Photo Art Masters Search Contest; Corel’s Paint Shop Pro Photo Art Suite Winners Page 2

2nd Place Winner: Rachel Wells Artist's Statement
In the mid-20th century, as a modern postwar child, I spent half my life with my 19th century grandmother, who believed in the healing virtues of sun, sand, and saltwater. For her, Coney Island was the American Riviera. We often went to the beach via subway. My Aunt Lila, years later, recounted her childhood journeys to Coney Island, not by subway, but in her mother's horse and wagon...my 5'1" grandmother, standing on the buckboard, reins and whip in hand, the wagon up on two wheels, careening down Brooklyn streets with all 5 kids in the back, on their way to the beach.

Original Photo
After Paint Shop Pro

© 2006, Rachel Wells, All Rights Reserved

In memory of my grandmother, who came to this country alone, on a dare, when she was 14, I painted the beach she loved. Years ago, I met a fellow from Britain who told me that his father, an architect, never went anywhere without his small camera, shooting everything he saw and getting better and better. This became my process. I never left home without my keys, my journal, and a very simple inexpensive point-and-shoot camera...taking pictures of families, backstreets, flags, animals, lovers, doorways, clouds, parades, gardens, and a lady blowing bubbles sheltered from the summer sun by an umbrella.

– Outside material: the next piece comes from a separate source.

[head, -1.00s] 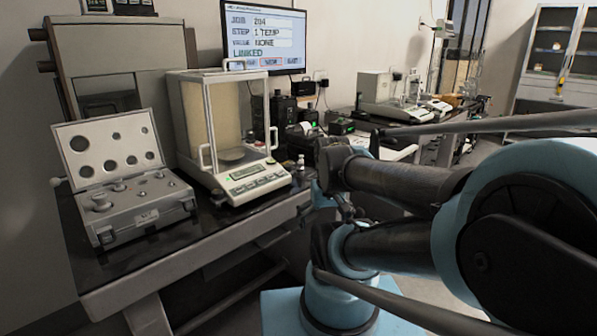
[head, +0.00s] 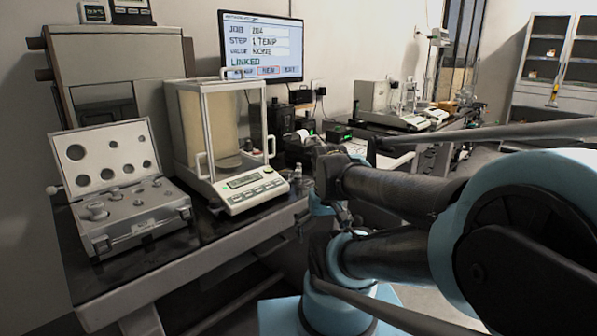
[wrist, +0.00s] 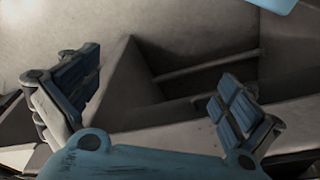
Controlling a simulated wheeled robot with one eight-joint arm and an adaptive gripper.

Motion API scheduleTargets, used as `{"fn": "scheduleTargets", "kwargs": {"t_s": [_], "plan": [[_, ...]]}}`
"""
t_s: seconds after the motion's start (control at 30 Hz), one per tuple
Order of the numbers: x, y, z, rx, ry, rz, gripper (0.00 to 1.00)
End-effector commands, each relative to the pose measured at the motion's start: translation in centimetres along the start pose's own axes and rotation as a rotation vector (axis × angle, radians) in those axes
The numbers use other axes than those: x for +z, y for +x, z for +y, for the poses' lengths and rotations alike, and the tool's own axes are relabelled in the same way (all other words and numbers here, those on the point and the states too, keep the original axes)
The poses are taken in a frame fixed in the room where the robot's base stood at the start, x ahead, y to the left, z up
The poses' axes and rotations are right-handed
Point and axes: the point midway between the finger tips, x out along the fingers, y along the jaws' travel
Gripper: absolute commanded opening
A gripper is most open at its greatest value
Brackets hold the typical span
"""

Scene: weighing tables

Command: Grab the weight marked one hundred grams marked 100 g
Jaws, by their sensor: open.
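An open weight case (head: 125,230) lies on the dark table at the left in the head view, its lid (head: 104,155) raised. Several metal weights stand in it, a larger one (head: 97,211) at the front left. The markings are too small to read, so I cannot tell which weight is the 100 g one. My gripper (wrist: 155,98) is open and empty in the wrist view, with its two padded fingers apart. It faces the floor and table frame, away from the case. In the head view my arm is folded at the right and my gripper's fingers are not clear.
A balance with a glass draft shield (head: 225,130) stands right of the case. A small bottle (head: 298,172) stands beside it. A monitor (head: 262,48) hangs on the wall behind. The table's front edge (head: 190,266) lies between my arm and the case.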

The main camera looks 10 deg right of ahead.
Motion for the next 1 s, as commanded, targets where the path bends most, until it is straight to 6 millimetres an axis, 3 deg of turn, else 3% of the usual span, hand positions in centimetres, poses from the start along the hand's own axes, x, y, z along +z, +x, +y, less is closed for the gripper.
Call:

I'm by nature a hunter/gatherer...bringing back visual gold and inspiration to my painting studio. I use Paint Shop Pro as an art assistant, very much the way the Renaissance master artists, Leonardo da Vinci or Michelangelo, utilized the skills of young and talented apprentices to help them in the developmental stages of their masterpieces. When I need to plan out a painting before committing expensive oil paints to my palette--or I want to visualize my painting darker, lighter, cooler, hotter, without spending more time sketching--I use Corel software.

3rd Place Winner: Larry Bolch Artist's Statement
Much of my life has been spent upon photojournalism, but I have always had a parallel life exploring less objective forms of image making, first in the fume-room and now in the digital darkroom. When doing photography--even for hard news--I looked for ways of extending vision beyond the 50mm lens. Both streams come together in this piece, "Québec Steps."

Original Photo
After Paint Shop Pro

Photos © 2006, Larry Bolch, All Rights Reserved

The picture was shot on a travel assignment to the Province of Québec. It was shot from just below the Château Frontenac, at the top of the stairs leading from the upper city to the lower. To get the whole sweep in from the painter below me to the wonderful old buildings in the distance, I shot with a Widelux 140Þ panoramic camera. The aquatint emulation process is a bit complex to describe, but the goal is to create an effect similar to a pen or pencil drawing, overlaid with transparent watercolor but with the power and composition of the photograph. These "pseudo" aquatints make superb prints.

Paint Shop Pro has been on my machine since Version 4 or 5. There are a number of tutorials on my website (www.larry-bolch.com), and I have written extensively about it in forums. I feel that it is in no way a competitor to Adobe's Photoshop, but rather an essential complement.